--- BEGIN Material provided ---

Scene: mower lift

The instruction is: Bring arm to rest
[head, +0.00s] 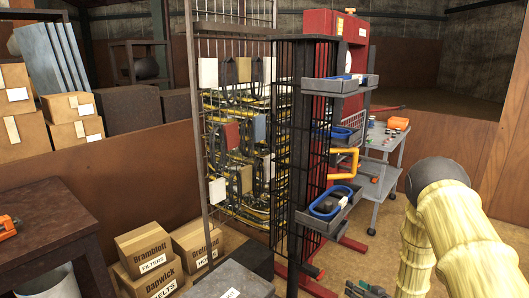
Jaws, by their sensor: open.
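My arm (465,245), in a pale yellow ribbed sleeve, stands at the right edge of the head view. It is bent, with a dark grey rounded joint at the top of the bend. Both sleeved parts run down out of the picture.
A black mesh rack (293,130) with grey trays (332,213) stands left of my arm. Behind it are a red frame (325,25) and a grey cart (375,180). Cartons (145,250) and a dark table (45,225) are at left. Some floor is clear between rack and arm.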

--- END Material provided ---
--- BEGIN Material provided ---

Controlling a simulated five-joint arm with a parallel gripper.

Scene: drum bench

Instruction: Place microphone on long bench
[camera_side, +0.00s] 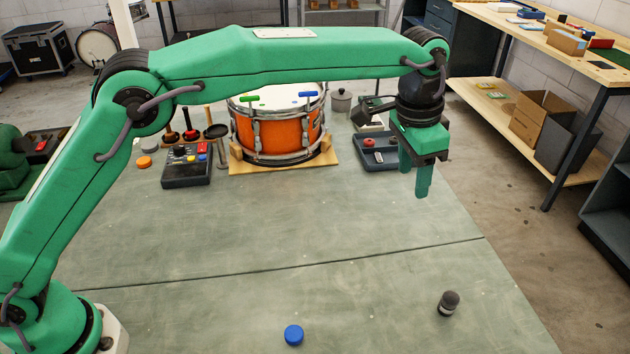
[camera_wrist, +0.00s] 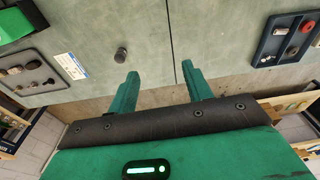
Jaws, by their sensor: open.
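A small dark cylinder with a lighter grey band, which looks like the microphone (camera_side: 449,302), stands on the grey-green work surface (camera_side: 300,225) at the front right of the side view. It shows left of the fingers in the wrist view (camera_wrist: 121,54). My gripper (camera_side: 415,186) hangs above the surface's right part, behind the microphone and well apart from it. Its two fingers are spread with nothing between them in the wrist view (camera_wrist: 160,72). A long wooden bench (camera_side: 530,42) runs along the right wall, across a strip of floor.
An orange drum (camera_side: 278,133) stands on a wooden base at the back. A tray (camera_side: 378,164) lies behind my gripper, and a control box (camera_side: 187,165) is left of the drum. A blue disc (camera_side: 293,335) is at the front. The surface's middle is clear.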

--- END Material provided ---
--- BEGIN Material provided ---

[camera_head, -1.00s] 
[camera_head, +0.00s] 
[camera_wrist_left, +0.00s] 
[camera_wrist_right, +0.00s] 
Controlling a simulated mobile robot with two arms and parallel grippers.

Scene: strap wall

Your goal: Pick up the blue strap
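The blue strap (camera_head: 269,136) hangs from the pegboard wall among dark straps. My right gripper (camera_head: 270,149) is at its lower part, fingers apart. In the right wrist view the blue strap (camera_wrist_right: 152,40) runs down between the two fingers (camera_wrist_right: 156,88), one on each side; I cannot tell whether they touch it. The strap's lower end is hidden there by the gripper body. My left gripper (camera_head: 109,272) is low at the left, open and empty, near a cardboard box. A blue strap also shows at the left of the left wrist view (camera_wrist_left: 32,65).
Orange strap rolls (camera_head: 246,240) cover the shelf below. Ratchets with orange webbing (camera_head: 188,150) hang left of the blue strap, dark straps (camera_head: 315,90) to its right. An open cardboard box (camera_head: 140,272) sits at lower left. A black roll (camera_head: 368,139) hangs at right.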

--- END Material provided ---

* _What is expected_: Which lines hold the word "Controlling"? Show each one.

* _Solution below_:
Controlling a simulated five-joint arm with a parallel gripper.
Controlling a simulated mobile robot with two arms and parallel grippers.

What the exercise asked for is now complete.